## Given task
Leave the pictures out, and output exactly the lines from the one containing "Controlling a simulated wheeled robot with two" through the one containing "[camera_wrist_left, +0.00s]".

## Recorded information
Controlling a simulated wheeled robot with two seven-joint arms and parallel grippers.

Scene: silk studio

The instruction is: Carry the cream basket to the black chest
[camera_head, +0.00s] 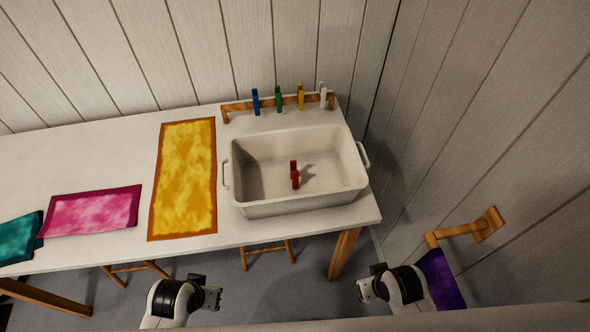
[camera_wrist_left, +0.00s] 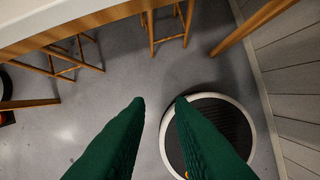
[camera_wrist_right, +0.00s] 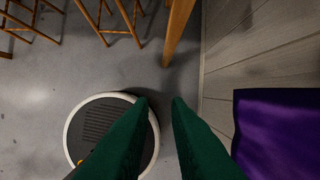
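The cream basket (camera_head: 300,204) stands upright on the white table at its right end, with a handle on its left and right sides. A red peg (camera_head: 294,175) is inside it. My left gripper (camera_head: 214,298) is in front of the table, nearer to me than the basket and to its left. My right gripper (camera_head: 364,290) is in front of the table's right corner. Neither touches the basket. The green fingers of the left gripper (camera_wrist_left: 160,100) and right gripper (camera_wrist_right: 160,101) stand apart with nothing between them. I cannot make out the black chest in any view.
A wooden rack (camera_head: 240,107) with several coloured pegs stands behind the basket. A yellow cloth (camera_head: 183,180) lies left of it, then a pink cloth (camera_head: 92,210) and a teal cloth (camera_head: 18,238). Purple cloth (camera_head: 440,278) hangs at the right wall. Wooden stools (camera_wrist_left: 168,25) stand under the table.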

---

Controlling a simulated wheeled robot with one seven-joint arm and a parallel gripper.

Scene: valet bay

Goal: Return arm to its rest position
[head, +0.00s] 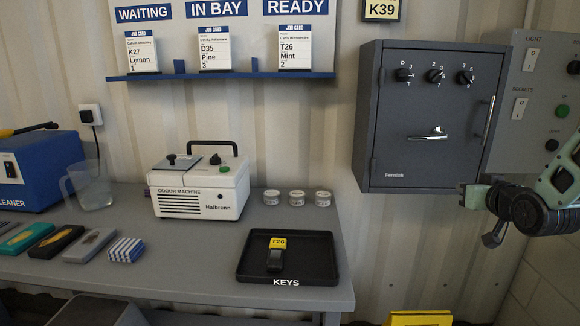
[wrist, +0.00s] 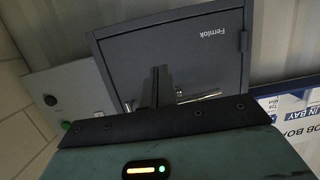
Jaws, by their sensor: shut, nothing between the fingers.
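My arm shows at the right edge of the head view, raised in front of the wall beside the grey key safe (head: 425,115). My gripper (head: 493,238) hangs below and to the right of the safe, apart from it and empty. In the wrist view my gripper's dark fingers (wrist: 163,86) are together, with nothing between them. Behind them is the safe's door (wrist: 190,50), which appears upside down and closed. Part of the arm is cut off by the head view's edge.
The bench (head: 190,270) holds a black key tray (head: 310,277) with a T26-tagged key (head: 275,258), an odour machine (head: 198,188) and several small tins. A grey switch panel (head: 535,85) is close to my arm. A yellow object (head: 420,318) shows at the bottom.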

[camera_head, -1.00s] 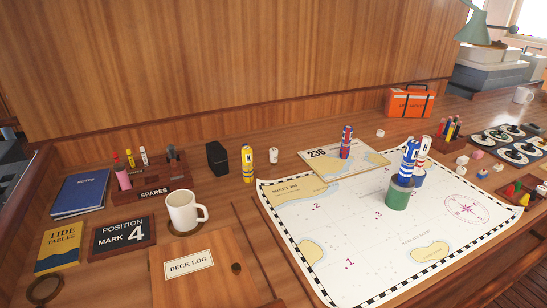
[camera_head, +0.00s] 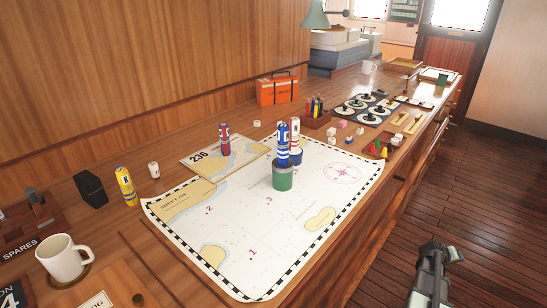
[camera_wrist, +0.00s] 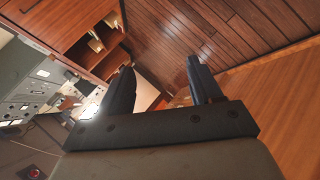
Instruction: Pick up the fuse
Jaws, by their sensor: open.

--

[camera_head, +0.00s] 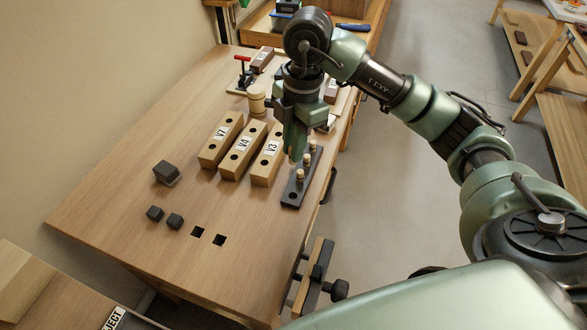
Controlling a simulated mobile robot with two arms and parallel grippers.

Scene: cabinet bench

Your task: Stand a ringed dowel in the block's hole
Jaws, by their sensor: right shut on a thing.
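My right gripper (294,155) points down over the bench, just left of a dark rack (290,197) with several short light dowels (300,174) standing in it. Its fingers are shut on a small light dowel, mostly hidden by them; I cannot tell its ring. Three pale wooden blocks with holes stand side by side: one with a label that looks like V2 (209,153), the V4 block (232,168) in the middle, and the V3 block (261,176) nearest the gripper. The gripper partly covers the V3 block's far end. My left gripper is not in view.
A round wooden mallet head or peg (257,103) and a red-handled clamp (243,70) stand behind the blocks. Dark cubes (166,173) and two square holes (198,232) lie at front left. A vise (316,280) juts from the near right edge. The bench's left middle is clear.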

## Complete output
Controlling a simulated wheeled robot with two seven-joint arms and parallel grippers.

Scene: silk studio

The instruction is: Carry the cream basket to the black chest
[camera_head, +0.00s] 
[camera_wrist_left, +0.00s] 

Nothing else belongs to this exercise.